*WHAT YOU ARE ASKED TO DO*: Give the lines again exactly, from the one holding "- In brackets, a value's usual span" to the last line of the listing below, both ends included and nothing added.

# # #

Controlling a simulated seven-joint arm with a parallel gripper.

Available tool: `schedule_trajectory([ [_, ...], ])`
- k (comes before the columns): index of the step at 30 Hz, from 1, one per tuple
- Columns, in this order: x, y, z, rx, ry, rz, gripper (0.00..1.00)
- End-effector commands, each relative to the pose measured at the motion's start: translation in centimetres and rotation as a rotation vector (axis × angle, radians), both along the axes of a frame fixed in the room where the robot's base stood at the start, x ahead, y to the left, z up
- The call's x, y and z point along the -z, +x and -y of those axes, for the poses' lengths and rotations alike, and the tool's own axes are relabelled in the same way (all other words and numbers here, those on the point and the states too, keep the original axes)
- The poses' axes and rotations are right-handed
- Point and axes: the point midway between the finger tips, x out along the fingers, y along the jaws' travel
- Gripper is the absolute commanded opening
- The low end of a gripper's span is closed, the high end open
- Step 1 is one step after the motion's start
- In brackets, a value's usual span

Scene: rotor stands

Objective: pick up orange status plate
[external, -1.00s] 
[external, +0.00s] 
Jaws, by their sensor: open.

# # #

*ANSWER FOR THE TASK*:
- In brackets, a value's usual span

Scene: rotor stands

Objective: pick up orange status plate
[external, -1.00s] 
[external, +0.00s] 
Jaws, by their sensor: open.

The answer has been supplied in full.